> _What to do_
Leave out the pictures and print only the lines from the one with "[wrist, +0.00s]" through the one with "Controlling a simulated", exactly as they are.

>> start

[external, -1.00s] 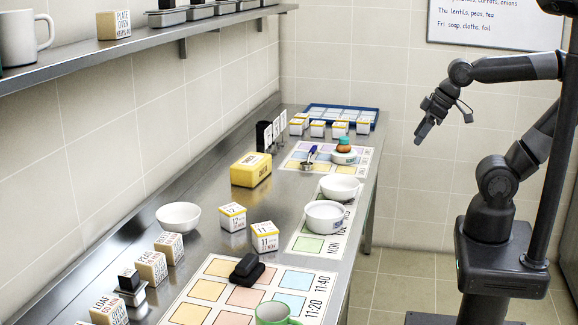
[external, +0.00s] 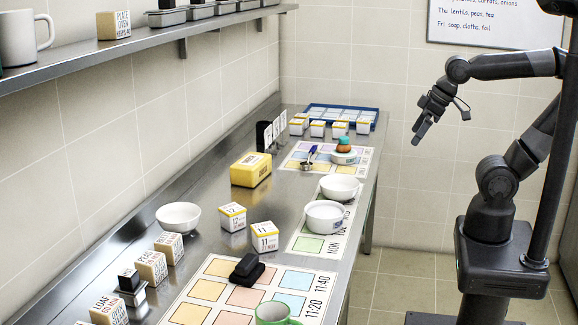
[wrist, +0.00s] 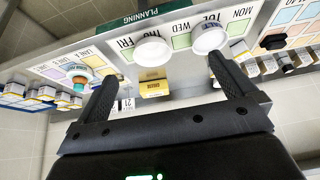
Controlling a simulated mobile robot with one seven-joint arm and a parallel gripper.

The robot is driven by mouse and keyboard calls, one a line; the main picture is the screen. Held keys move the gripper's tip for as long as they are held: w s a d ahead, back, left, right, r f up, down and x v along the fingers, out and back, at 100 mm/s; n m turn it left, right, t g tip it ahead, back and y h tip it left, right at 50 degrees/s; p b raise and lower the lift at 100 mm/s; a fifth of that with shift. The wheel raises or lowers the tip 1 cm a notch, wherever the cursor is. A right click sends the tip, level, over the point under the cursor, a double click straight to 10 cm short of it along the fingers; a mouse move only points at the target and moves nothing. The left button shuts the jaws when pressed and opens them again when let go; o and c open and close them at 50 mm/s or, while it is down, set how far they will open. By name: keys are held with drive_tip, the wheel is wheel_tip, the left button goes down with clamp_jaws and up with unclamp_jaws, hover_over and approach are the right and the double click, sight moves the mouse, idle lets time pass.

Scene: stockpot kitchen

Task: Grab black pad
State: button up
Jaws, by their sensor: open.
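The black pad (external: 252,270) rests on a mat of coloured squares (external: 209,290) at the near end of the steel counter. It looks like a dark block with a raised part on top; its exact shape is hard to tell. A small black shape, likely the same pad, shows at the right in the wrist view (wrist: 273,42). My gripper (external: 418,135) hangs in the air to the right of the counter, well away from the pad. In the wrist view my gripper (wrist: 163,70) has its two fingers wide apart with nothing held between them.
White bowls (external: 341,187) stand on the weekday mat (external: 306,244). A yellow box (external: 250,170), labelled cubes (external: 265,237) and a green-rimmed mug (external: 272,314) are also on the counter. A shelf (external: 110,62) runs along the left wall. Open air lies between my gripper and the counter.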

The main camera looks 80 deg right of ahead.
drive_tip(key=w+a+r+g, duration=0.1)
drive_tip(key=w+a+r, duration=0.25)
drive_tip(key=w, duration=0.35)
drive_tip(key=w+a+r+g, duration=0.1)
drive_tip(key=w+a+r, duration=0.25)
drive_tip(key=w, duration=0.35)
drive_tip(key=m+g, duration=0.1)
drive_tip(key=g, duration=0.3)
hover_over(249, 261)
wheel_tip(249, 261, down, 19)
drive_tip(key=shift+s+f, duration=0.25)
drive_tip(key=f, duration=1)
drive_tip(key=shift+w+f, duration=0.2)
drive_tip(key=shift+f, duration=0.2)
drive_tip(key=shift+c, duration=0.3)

>> end
>> start

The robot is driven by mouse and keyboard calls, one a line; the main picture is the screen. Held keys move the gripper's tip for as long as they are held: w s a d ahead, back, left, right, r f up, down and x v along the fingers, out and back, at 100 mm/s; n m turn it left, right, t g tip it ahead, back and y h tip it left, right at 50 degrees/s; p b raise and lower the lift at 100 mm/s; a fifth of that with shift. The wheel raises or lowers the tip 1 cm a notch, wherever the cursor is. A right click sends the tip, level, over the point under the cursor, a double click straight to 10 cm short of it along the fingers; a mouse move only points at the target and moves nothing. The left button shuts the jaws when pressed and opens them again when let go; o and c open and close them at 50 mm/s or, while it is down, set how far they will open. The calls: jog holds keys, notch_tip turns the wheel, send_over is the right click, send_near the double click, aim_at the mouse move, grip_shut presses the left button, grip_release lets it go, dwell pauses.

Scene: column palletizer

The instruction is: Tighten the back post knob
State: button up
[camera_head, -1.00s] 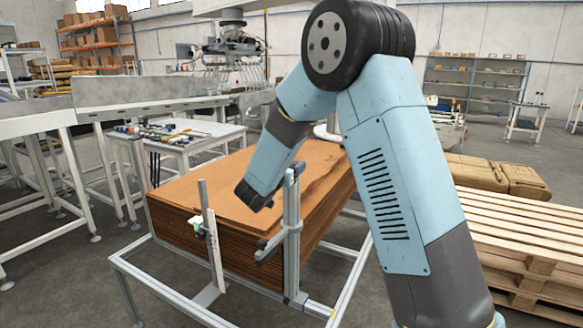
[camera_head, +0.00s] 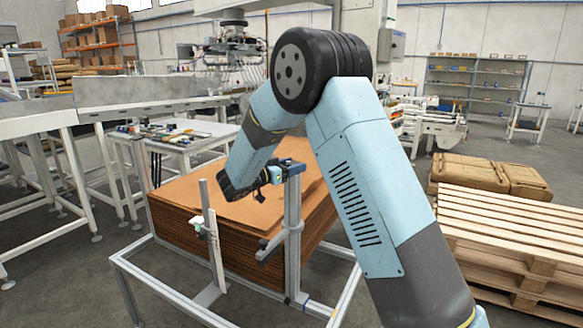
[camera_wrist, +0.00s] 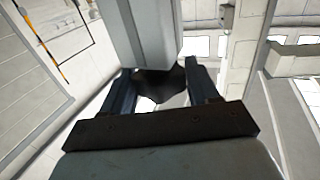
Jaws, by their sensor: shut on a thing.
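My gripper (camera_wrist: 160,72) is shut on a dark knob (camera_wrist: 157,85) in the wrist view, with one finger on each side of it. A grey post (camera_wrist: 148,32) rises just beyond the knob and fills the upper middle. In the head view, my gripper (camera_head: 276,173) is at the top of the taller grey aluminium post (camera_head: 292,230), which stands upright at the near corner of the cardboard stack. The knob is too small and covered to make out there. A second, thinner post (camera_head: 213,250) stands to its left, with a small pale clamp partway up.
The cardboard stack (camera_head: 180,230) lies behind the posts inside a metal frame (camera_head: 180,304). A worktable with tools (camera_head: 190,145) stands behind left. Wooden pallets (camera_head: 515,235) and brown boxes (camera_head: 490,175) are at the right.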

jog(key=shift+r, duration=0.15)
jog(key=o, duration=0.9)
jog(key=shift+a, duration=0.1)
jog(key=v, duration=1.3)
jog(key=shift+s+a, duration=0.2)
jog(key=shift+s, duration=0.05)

>> end

> _Solved exercise_
[wrist, +0.00s] 
Controlling a simulated mobile robot with one seven-joint arm and a parallel gripper.

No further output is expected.